First off, decide what your staples will be. Of course you want to base your decisions on the nutrient value available from the foods you choose. Choosing nutrient dense foods is key to making a small budget work. It also helps to know what is available locally and what you might need to order. Make a list of all the items you think are of primary importance and their cost. Total up that column. If your budget does not allow for all of it, pick the items most essential to you, your family and everyone’s health. You can also alternate certain items from week to week. As an example, my staples are pasture eggs, raw goat milk, unpasteurized sauerkraut, water kefir, coconut oil, grass-fed butter, sprouts/microgreens, chicken liver and bones. The majority of my budget goes to the eggs, raw goat milk and sauerkraut. The bones are inexpensive; even though my local Whole Foods pre packs their bones, I often go the counter and ask them if they have any not packaged in the back and that way I get the exact amount of the types of bones I want and can mix and match. Chicken liver is the only liver I can find in my area at the moment and it is very reasonably priced. Don’t skimp on quality, decide what you must have after you have totaled up your column and save the rest for special treats, sales, occasional foods. I make my own water kefir and sprouts to keep costs down and an unlimited supply for me to enjoy. For you, raw milk might not be an option available or desired but real pasture raised meat on the other hand is.

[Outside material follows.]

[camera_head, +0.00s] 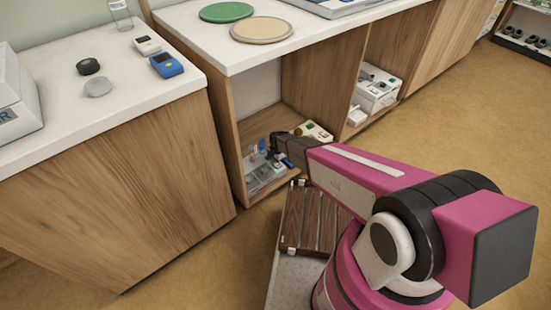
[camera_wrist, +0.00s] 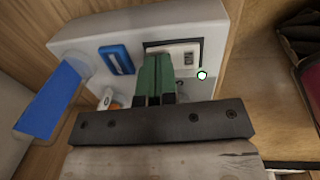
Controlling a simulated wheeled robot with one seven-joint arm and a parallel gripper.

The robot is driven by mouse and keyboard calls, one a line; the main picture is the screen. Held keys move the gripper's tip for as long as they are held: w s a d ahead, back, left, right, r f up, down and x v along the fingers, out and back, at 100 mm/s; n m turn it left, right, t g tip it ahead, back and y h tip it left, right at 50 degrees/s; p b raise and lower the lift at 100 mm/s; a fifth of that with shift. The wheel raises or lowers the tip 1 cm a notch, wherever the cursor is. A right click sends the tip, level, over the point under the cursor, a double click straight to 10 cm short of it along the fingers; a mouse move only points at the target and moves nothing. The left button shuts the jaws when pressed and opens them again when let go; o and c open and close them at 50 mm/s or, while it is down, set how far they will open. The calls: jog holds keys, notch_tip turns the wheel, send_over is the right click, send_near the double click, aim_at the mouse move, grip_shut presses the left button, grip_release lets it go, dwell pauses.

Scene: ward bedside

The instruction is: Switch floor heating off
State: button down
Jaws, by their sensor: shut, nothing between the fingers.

Next to your staples comes the addition of whatever local seasonal varieties of vegetables are available to you. Don’t let the term “add ons” fool you, the vegetables are actually vital and the foundation of your meals with both raw and cooked combined. I separate staples and add ons as such because this category usually costs much less. Each week allot a specific amount for local, seasonal produce. Now if you make your own sauerkraut and fermented veggies they would go into this category since making your own brings down the cost dramatically. I do recommend making your own by the way. I include fresh herbs in this category as well when my garden supply gets low.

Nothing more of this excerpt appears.